Почти во всех произведениях М.А. 1924-32 г.г. присутствует музыка. В сборнике „Дьяволиада" (изд. „Недра", 1925 г.) в рассказе „№ 13. Дом Эльпит-Рабкоммуна" автор, описывая пожар, совершенно неожиданно применяет сравнение разрастающегося пламени с музыкальным нарастанием в оркестре: „…А там уж грозно заиграл, да не маленький принц, а огненный король, рапсодию. Да не cappriccio, а страшно — brioso (стр.132).

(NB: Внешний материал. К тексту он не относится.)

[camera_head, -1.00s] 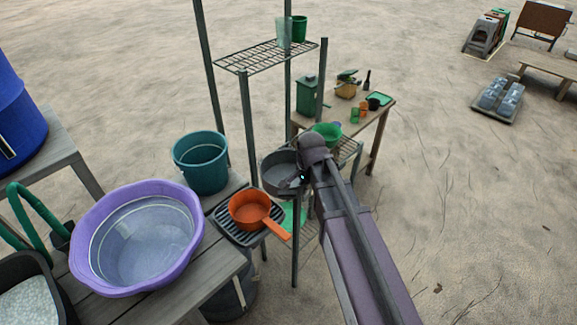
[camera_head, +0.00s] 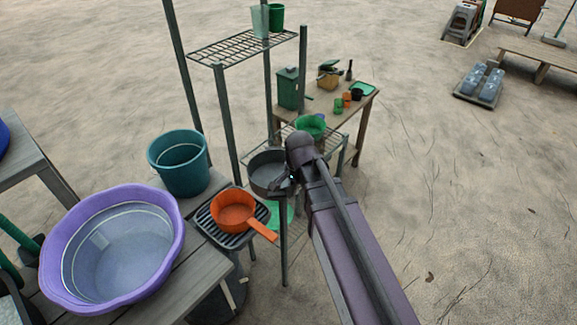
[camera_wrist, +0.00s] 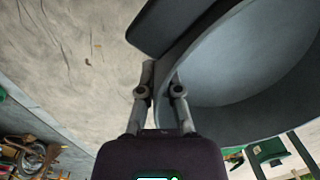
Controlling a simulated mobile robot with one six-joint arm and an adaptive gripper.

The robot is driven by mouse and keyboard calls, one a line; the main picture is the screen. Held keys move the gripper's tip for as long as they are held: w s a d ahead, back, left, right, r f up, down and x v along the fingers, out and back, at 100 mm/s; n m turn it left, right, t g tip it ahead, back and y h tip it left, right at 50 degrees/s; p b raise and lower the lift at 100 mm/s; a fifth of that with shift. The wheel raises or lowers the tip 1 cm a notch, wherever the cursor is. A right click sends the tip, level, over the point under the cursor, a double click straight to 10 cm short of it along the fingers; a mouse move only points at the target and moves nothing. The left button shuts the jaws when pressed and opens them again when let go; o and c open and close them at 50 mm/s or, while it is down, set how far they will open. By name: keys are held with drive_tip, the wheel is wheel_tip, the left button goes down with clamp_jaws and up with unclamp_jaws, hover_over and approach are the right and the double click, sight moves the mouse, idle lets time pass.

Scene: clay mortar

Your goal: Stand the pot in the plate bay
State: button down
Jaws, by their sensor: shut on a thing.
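A grey pot (camera_head: 264,173) hangs at the end of my arm in the head view, at the level of the wire shelving. My gripper (camera_head: 289,180) is shut on its near right side. In the wrist view, my gripper (camera_wrist: 161,75) has its two fingers at the wall of the grey pot (camera_wrist: 235,75), whose open inside fills the upper right. A dark flat part juts from the pot at the top. My arm hides part of the pot and shelf in the head view. I cannot make out which spot is the plate bay.
An orange saucepan (camera_head: 233,211) sits on a dark ribbed rack (camera_head: 207,222) left of the pot. A teal bucket (camera_head: 182,172) and a purple basin (camera_head: 60,207) stand further left. A wire shelf unit (camera_head: 222,120) rises behind. A green bowl (camera_head: 311,125) lies beyond. Open sand is at right.

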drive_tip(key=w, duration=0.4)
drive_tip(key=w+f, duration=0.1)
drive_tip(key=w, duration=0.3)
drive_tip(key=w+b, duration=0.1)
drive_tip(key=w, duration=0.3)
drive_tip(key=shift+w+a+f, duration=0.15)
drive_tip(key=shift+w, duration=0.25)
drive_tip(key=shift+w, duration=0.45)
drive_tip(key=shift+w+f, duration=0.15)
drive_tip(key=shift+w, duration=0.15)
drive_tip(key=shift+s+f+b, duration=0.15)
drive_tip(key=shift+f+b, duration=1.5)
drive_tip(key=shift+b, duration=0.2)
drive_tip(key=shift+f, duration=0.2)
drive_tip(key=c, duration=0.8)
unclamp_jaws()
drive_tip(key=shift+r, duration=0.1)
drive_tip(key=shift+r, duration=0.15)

В „Зойкиной квартире" звучит грустный и томный Рахманиновский напев „Не пой, красавица, при мне ты песен Грузии печальной…" Эту мелодию М.А. тоже любил напевать.

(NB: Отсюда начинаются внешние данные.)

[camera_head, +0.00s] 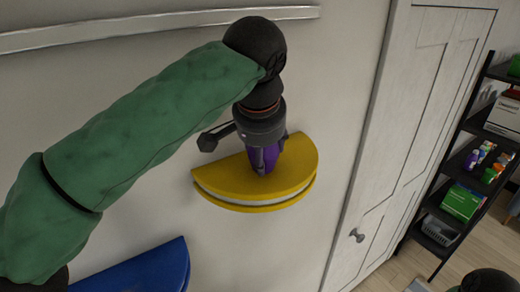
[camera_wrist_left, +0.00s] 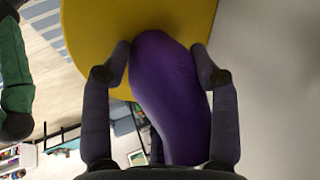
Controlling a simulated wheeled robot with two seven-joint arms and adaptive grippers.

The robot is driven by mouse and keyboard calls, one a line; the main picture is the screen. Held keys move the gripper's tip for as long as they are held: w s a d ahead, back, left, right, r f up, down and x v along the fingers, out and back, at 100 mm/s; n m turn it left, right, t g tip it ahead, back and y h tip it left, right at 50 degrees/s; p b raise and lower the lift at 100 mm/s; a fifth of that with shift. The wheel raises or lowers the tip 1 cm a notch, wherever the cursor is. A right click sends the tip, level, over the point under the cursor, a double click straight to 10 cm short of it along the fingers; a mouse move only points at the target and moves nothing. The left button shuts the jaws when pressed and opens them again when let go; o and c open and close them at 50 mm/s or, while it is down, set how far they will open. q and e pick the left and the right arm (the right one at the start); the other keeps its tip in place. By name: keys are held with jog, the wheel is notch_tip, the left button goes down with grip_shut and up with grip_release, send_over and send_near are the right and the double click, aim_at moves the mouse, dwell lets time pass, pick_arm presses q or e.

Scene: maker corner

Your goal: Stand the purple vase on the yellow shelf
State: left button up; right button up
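The yellow shelf (camera_head: 225,180) is a half-round board on the wall, in the middle of the head view. It also fills the top of the left wrist view (camera_wrist_left: 90,25). My left gripper (camera_head: 265,160) points down over the shelf. The purple vase (camera_wrist_left: 170,90) lies between its two fingers, and both fingertips press against its sides. In the head view the vase (camera_head: 274,160) looks upright, partly hidden by the gripper. Its lower end is at or just above the shelf top; I cannot tell whether it touches. My right gripper is not in view.
A blue shelf (camera_head: 145,272) is on the wall at the lower left. A white cabinet door (camera_head: 410,130) stands right of the yellow shelf. A dark rack (camera_head: 465,150) with boxes and bottles is farther right. The yellow shelf's left part is bare.

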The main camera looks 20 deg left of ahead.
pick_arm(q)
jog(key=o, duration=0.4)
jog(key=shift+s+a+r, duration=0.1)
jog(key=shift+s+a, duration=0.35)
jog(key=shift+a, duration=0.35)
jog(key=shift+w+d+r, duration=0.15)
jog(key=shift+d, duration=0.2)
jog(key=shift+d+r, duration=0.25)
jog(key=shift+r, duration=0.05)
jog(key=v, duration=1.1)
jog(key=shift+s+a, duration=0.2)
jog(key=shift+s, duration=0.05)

Ездили мы на концерты: слушали пианистов-виртуозов — немца Эгона Петри и итальянца Карло Цекки. Невольно на память приходят слова М.А.: „Для меня особенно ценна та музыка, которая помогает мне думать".
Несколько раз были в Персимфансе (поясню для тех, кто не знает, что это такое: симфонический оркестр без дирижера).
Как-то, будучи в артистическом „Кружке" на Пименовском переулке — там мы бывали довольно часто — нам пришлось сидеть за одним столиком с каким-то бледным, учтивым, интеллигентного вида человеком. М.А. с ним раскланялся. Нас познакомили.
Это оказался скрипач Лев Моисеевич Цетлин — первая скрипка Персимфанса.
— Вот моя жена всегда волнуется, когда слушает Персимфанс, — сказал М.А.
Музыкант улыбнулся:
— А разве страшно?
— Мне все кажется, что в оркестре не заметят ваших знаков и во-время не вступят, — сказала я.
— А очень заметны мои „знаки", как вы говорите?
— Нет, не очень. Потому-то я и волнуюсь…
М.А. нравилась игра молодого пианиста Петунина. Я помню, как мы здесь же, в „Кружке" ходили в комнату, где стоял рояль, и симпатичный юноша в сером костюме играл какие-то джазовые мелодии и играл прекрасно.